If left unmitigated, the subsequent core damage from a loss of core cooling event will result in the pressurization of the containment envelope leading to an uncontrolled release of fission products to the surrounding environment. Therefore protection of the containment integrity is a key SA management objective and Canadian NPPs have developed implemented a number of diverse strategies in the plant designs (e.g., engineered safety features, EME, design changes specific for SA) to mitigate the potential containment challenges.

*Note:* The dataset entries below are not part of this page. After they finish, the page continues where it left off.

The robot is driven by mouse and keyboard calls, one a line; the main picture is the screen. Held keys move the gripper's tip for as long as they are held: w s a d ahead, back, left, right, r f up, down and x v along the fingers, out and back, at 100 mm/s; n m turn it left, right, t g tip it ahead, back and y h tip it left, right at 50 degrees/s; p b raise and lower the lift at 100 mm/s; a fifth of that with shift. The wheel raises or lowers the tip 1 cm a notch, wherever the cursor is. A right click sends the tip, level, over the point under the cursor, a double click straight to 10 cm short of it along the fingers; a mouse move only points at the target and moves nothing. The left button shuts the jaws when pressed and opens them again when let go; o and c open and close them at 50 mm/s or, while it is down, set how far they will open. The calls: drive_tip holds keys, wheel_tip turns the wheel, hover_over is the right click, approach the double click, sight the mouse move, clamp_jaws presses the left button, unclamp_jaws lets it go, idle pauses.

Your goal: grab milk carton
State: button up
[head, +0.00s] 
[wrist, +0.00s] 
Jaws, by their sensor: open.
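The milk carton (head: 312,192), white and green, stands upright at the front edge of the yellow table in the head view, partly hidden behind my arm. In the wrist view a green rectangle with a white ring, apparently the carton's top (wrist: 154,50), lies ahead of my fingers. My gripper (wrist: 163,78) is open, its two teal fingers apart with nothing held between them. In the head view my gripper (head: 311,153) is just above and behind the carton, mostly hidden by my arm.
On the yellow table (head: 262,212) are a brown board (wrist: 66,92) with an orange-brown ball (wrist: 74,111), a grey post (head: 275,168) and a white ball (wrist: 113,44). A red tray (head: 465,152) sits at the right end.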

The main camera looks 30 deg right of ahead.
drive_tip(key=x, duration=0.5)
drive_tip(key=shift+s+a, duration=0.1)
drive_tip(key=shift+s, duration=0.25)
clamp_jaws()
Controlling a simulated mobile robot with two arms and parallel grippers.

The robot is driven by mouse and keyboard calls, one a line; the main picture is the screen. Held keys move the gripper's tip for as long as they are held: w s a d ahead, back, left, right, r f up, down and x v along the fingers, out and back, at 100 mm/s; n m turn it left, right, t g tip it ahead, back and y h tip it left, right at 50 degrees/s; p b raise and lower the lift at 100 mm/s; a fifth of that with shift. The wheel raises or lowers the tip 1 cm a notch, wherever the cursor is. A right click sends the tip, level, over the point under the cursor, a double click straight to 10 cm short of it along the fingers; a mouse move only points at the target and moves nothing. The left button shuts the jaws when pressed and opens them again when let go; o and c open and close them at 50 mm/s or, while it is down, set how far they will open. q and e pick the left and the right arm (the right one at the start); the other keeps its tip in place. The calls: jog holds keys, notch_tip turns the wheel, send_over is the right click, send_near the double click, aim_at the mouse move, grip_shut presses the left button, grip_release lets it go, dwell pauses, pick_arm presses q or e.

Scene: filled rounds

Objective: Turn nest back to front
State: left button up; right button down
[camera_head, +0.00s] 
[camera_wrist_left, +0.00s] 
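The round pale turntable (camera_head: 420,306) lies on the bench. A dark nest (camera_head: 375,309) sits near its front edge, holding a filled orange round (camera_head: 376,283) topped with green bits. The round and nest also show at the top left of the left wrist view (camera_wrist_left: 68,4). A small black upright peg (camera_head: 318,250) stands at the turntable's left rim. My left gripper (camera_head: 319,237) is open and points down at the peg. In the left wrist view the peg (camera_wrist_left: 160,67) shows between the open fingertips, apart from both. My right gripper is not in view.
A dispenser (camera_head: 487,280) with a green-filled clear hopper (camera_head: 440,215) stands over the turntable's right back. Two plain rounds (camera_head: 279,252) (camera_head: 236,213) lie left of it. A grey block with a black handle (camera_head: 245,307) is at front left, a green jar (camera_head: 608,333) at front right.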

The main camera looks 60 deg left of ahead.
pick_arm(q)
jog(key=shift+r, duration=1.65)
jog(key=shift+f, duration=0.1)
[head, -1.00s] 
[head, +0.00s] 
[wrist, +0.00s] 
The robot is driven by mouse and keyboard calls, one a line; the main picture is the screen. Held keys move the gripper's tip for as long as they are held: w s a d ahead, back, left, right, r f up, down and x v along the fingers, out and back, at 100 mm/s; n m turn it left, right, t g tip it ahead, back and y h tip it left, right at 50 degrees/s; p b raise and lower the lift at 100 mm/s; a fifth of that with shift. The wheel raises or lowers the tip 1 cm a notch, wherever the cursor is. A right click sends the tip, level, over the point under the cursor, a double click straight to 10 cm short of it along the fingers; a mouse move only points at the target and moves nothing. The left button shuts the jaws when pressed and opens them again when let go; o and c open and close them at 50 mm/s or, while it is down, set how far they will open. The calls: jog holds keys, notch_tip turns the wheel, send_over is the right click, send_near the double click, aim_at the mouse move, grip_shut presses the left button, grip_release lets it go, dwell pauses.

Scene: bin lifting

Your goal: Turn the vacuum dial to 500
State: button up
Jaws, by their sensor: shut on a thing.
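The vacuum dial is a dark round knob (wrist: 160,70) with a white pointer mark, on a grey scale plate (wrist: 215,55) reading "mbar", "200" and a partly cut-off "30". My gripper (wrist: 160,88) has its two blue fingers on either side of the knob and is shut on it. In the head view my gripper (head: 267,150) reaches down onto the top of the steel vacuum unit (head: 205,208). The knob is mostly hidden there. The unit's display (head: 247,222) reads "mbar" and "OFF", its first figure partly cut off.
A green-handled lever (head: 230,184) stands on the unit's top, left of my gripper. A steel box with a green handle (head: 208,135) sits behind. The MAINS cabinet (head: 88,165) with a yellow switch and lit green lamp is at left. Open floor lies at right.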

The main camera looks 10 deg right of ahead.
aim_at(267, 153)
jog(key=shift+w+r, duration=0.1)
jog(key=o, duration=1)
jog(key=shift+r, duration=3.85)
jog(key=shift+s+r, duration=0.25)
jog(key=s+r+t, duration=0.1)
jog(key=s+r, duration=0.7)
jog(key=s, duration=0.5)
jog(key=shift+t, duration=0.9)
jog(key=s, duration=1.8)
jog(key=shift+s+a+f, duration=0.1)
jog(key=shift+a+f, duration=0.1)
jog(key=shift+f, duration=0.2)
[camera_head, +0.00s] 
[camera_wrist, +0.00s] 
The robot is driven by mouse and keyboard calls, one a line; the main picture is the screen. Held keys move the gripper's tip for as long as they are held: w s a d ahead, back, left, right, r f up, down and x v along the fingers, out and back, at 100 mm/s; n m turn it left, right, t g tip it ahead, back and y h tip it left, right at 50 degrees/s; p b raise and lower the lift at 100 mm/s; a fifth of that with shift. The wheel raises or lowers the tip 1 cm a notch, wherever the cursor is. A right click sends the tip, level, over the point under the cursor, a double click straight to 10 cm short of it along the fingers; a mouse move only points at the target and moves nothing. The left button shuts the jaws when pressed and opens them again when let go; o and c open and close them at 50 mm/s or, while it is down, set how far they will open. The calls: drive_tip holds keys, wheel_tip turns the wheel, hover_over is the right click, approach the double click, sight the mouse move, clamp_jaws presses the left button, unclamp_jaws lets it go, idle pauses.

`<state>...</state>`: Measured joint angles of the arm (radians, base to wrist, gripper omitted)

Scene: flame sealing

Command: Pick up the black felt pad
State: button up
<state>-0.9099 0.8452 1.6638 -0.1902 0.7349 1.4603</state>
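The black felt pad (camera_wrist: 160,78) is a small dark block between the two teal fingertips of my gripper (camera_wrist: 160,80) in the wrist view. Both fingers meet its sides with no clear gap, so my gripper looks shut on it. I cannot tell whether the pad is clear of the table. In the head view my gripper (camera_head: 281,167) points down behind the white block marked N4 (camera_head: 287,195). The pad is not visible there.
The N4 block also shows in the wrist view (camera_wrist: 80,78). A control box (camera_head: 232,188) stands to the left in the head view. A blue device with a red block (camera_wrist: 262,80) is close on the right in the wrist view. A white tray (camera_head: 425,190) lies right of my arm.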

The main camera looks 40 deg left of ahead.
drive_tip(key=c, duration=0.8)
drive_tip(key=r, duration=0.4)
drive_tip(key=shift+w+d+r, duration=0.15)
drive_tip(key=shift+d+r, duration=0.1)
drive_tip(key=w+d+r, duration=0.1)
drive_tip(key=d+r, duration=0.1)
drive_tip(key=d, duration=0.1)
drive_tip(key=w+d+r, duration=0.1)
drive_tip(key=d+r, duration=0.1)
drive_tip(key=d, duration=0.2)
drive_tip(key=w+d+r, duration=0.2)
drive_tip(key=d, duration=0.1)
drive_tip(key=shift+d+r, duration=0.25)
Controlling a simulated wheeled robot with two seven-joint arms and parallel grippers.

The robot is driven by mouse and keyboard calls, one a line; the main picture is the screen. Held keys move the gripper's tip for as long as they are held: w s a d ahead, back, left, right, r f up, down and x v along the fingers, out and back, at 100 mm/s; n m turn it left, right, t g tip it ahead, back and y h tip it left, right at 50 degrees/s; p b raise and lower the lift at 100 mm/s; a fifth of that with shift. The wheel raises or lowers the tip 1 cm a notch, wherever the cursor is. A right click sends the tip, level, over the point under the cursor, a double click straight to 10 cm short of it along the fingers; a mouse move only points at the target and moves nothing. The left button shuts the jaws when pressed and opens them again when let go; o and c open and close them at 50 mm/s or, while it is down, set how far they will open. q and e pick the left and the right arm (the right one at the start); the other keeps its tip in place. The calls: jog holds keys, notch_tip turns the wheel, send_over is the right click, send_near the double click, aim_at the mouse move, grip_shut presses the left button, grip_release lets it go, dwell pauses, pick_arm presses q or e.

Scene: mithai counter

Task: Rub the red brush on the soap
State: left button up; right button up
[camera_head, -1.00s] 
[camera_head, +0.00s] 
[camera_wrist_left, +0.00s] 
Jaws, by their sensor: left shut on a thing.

This paper will discuss a number of the engineered safety features and design changes developed at Canadian utilities.
The buildup of hydrogen in the containment system following a SA has the potential to cause a very large explosion, if not property mitigated. As seen in Japan at the Fukushima Daiichi NPP, detrimental effects from the explosion caused significant damage to the containment system, allowing a pathway to the environment for radionuclides. To control hydrogen accumulation in the containment, Canadian utilities have implemented measures to control hydrogen concentration inside the containment. This paper will discuss the engineered safety features and design changes specific to hydrogen control in containment.